Okay, da hatte sie recht. Da sie am Ende aber Liebeskummer hatte, weil er sich auf einmal wie ein Arschloch verhalten hatte, habe auch ich nicht unrecht.
„Ist es wirklich zu viel verlangt, eine aufrichtige und ehrliche Beziehung zu haben und gleichzeitig heißen und leidenschaftlichen Sex?“, fragte sie mich etwas verzweifelt.
„Ganz ehrlich? Ich glaube, wenn es der richtige Mann ist, dann geht das. Aber rechne mal die Chance aus, wie wahrscheinlich es ist, diese Person auch zu finden. Immer mehr Menschen sind mit dem „falschen“ Partner zusammen, aus Bequemlichkeit. Sie akzeptieren – wie du – den nicht leidenschaftlichen Sex oder einen Mann, der sie betrügt, weil er einfach nicht nett ist.“
Die Antwort wollte sie nicht hören. Aber meiner Meinung nach stimmt es. Max Giesinger hat es sehr treffend formuliert: „Einer von 80 Millionen“ … und das nur in Deutschland. Die große Liebe könnte genauso gut in Italien leben, oder in Amerika. Heutzutage sind die Möglichkeiten unbegrenzt, die Auswahl größer und die Wahrscheinlichkeit, die Eine Person zu finden, somit auch.
„Und was mach ich jetzt? Ich liebe ihn doch. Aber ich stelle mir immer häufiger Sex mit einem anderen Mann vor. Und wenn mir mal einer über den Weg läuft….ich weiß nicht, ob…“, sie schaute mich ängstlich an. Sie wusste zwar, ich würde sie nicht verurteilen für diese Gedanken, aber sie tat es selbst.

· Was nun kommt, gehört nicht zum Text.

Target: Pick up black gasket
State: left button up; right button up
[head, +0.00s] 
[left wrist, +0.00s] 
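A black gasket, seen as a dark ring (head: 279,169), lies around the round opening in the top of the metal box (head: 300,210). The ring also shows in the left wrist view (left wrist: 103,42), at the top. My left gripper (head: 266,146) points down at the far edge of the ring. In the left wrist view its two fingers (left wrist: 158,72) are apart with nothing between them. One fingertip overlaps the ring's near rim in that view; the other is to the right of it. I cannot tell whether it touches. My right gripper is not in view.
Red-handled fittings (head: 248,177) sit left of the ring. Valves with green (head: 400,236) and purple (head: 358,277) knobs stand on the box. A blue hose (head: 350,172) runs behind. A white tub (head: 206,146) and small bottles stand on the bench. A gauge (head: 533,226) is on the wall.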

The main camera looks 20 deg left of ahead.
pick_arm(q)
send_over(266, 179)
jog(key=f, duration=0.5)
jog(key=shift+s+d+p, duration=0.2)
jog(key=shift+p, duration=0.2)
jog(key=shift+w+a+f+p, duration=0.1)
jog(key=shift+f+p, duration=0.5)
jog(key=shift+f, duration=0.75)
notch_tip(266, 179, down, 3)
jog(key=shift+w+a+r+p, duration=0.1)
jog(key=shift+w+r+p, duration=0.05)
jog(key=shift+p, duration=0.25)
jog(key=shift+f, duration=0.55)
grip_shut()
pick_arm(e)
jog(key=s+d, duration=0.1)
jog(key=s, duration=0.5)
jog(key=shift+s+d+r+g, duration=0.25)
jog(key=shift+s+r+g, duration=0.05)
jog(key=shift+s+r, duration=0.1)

„Du musst dir die Frage stellen, ob er es dir wert ist, der Versuchung zu widerstehen. Denn nur dann ist es auch die wahre Liebe.“
In der Reihe „Friendstalk“ geht es um klassische Gespräche zwischen zwei Freundinnen. Mal vollkommen frei erfunden, mal angelehnt an wahre Ereignisse, mal haben sie 1:1 stattgefunden.